### GOAL
Look through the data below. Pick out the lines holding the string "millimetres".

-- Start GIVEN RECORDS --

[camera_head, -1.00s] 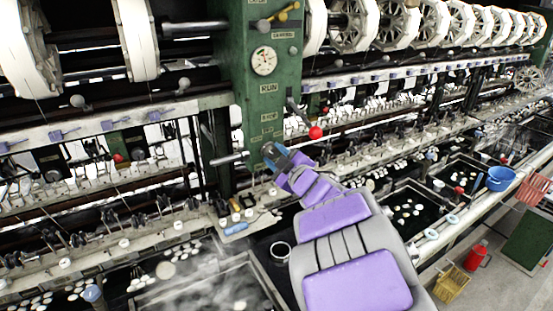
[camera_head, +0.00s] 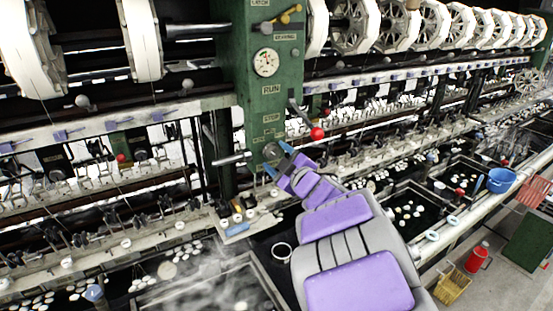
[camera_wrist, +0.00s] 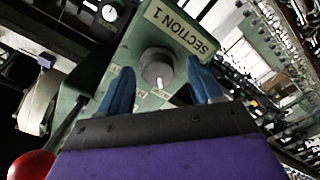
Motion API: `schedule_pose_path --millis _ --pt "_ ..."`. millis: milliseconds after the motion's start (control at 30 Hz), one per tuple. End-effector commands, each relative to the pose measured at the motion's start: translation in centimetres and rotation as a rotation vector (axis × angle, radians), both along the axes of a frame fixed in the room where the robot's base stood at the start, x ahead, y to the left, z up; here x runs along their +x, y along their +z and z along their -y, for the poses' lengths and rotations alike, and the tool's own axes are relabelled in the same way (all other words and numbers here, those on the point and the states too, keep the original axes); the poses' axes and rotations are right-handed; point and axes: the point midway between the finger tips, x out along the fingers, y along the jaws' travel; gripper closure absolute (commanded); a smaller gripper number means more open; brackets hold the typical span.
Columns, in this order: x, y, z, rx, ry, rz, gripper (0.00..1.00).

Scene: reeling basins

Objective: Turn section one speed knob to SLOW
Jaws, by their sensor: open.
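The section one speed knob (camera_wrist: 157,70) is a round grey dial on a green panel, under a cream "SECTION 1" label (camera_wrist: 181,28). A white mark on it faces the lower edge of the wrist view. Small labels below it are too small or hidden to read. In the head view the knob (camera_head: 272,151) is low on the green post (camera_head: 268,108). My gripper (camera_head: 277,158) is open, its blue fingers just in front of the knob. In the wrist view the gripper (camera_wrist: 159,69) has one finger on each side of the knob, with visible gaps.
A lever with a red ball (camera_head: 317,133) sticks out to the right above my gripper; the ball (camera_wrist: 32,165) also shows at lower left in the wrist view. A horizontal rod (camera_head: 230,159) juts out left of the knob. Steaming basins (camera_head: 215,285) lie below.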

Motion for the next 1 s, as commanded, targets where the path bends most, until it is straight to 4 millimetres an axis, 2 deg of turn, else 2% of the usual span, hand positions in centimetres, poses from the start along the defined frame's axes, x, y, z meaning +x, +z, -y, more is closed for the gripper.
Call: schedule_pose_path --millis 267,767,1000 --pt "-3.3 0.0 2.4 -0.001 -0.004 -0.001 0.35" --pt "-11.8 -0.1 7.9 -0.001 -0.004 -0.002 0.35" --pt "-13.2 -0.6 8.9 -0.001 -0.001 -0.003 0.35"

-- End GIVEN RECORDS --
-- Start GIVEN RECORDS --

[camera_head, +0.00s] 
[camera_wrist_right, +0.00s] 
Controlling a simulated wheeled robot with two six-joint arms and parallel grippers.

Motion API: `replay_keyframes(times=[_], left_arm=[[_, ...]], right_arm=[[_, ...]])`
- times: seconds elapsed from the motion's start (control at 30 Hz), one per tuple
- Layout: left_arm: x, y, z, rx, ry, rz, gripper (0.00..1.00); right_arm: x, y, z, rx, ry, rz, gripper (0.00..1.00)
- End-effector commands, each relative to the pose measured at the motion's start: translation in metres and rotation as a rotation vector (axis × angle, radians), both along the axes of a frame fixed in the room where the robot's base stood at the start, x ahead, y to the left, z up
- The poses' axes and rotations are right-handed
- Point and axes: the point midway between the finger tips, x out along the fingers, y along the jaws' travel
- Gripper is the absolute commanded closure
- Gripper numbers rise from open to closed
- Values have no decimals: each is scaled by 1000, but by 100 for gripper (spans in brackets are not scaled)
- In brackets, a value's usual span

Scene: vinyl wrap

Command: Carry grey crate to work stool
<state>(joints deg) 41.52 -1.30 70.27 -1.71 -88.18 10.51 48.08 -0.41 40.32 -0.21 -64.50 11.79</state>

-- End GIVEN RECORDS --
-- Start GIVEN RECORDS --

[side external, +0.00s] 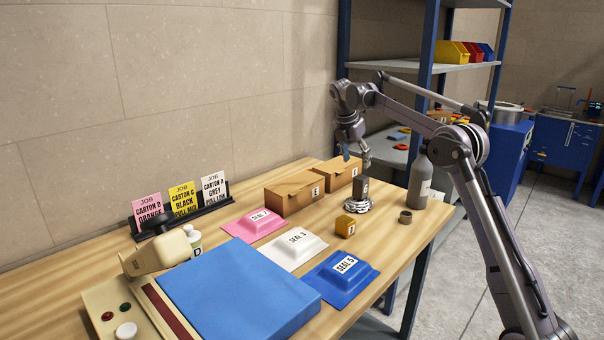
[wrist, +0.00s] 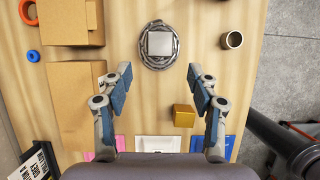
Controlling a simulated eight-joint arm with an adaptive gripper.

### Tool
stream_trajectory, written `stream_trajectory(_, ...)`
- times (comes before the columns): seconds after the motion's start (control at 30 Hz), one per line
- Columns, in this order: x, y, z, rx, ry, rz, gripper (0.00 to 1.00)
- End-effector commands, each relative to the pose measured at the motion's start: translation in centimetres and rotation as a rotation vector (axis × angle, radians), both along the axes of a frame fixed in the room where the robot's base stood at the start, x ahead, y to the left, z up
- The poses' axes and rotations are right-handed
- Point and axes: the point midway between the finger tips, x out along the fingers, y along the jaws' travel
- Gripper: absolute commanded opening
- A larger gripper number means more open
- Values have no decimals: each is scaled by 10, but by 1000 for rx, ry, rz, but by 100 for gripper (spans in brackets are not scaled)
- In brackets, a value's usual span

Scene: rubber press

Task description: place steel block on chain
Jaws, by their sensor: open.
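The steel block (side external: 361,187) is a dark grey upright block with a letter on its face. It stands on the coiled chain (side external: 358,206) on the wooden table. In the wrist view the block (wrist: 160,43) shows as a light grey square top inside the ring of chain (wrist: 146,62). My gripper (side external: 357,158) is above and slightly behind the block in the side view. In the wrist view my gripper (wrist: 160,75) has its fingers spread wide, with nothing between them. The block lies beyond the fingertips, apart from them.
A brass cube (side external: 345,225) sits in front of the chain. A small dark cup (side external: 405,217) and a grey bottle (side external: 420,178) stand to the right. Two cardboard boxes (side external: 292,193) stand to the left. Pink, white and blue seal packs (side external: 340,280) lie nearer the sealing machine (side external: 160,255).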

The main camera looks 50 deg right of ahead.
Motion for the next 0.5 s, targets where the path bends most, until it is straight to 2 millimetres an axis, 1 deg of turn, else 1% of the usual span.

-- End GIVEN RECORDS --

### FINAL ANSWER
Motion for the next 1 s, as commanded, targets where the path bends most, until it is straight to 4 millimetres an axis, 2 deg of turn, else 2% of the usual span, hand positions in centimetres, poses from the start along the defined frame's axes, x, y, z meaning +x, +z, -y, more is closed for the gripper.
Motion for the next 0.5 s, targets where the path bends most, until it is straight to 2 millimetres an axis, 1 deg of turn, else 1% of the usual span.

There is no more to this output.